Ekkeland Götze ist aber nicht nur Siebdrucker, sondern auch Künstler.
Der 1948 in Dresden geborene Götze eröffnete dort 1977 die erste Siebdruckerei für Künstler. 1988 siedelte er nach München über und schafft seit 1989 Erdbilder: im Rahmen von aufwendig konzipierten Projekten, denen oft eine jahrelange Vorbereitungsphase vorausgeht, sammelt er Erde auf der ganzen Welt und bringt diese mittels eines standardisierten Druckverfahrens in ihrer einzigartigen Struktur zu Papier. Dieses Verfahren nennt er „Terragrafie“. Insgesamt hat er bereits über 1000 solcher Projekte abgeschlossen, zuletzt hat er dieses Jahr den Kilimanjaro erklommen und von dort Erde mitgebracht.
Neben dem standardisierten Druckverfahren sind auch die Größen der Werke standardisiert: von 1 m2 ausgehend gibt es die vollen Quadratmeter, die halben, viertel usw. Es ist nicht ohne Hintergedanken, dass Götze ein Flächenmaß nutzt, das eingeführt wurde um Räume, Fläche, ja das Land und damit die Erde selbst, auszumessen.
Am Grund von Götzes Schaffen steht die Faszination für die Überschneidung von Kulturgeschichte und blanker Materie. Die Orte der Erd-Entnahme werden stets im Rahmen von Kulturelementen ausgewählt, die die Menschen vor Ort mit der „Erde“ verbinden: seien es beispielsweise die mythischen „Songlines“ der australischen Aborigines oder die feurige Erde der Vulkangebiete Italiens, die ein Geben und Nehmen im Sinne von Zerstörung und Fruchtbarkeit für die dort ansässigen Menschen bedeuten, ganz zu schweigen von deren Rolle in diversen Mythologien.
Für Götze gilt es also nicht, möglichst viel Erde vieler Länder zu sammeln, es geht um viel mehr: Götze begibt sich auf den Spuren der Menschheit.
An dieser Stelle soll kurz umrissen werden, wie ein solches Projekt umgesetzt wird. Als Beispiel dient das 2014 realisierte MENABE-Projekt. Hierfür begab er sich auf den Spuren der eingeborenen Völker und des „Großen Rots“ Madagaskars.

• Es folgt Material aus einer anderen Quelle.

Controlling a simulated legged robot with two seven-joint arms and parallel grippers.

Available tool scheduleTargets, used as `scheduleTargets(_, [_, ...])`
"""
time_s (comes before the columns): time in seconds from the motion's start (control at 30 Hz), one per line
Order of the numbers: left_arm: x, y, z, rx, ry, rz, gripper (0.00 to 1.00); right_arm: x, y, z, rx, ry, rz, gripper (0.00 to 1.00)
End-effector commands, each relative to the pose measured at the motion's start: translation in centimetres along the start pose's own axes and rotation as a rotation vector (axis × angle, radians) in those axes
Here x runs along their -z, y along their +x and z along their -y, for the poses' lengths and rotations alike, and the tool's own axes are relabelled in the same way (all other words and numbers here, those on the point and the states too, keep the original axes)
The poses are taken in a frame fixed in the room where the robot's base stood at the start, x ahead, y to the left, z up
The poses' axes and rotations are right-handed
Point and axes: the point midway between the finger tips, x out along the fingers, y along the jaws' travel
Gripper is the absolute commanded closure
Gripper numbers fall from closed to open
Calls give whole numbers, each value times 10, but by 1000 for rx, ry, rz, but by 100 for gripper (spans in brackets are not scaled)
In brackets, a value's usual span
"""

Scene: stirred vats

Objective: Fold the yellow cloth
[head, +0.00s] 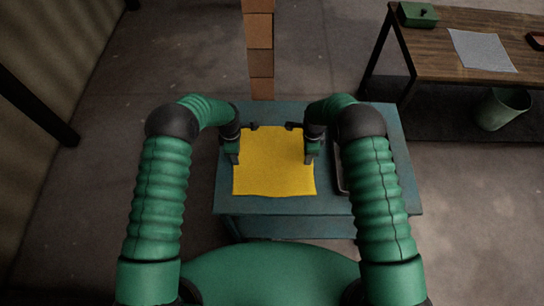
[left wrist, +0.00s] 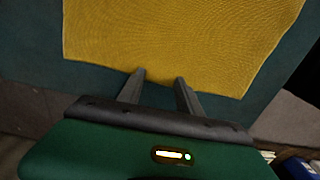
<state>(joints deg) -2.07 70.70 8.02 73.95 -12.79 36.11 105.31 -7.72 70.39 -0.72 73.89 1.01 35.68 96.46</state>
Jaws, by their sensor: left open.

Im Vorhinein stellt er Verbindungen zu dem Ort her, Verbindungen zu den Menschen, die ihn vor Ort zu wichtigen oder gar heiligen Plätzen bringen sollen. Er baut den Kontakt zur hiesigen Botschaft auf und präsentiert ihnen sein vorher aufs Detail durchdachte Konzeptpapier. Nicht immer ist dieser Teil eines Projektes einfach, es erfordert viel Geschick und „Connections“ sind immer von Vorteil. Einmal am Ort angekommen lebt Götze in dieser Phase des Projektes oft immersiv mit den dort ansässigen Stämmen, erlebt neben ihrer Gastfreundschaft auch Traditionen und Riten der Menschen und kommt zurück nach Hause mit Erde und immer auch mit einem Packen an Geschichten und Abenteuern.
Die Tatsache, dass die Vorarbeit und die Umsetzung eines Erdbildes immer die gleiche ist, stellt die konzeptuellen Züge von Götzes Schaffen klar und deutlich dar und unterstreicht, dass die Idee genauso großen Stellenwert hat wie das vollendete Erdportrait.
Wenn die Erde einmal gewonnen ist, „erzählt“ diese rein materielle Erde fortwährend unvorhersehbar eigene Geschichten:
Beim Aufeinandertreffen mit dem Träger nämlich – die Methodik ist wie erwähnt immer die gleiche und übrigens auch geheim – entstehen stets in Farbe und Struktur eigenständige Erd-Portraits. Manche Erden bleiben gleichmäßig monochrom, andere ziehen sich zu Rinnsalen zusammen.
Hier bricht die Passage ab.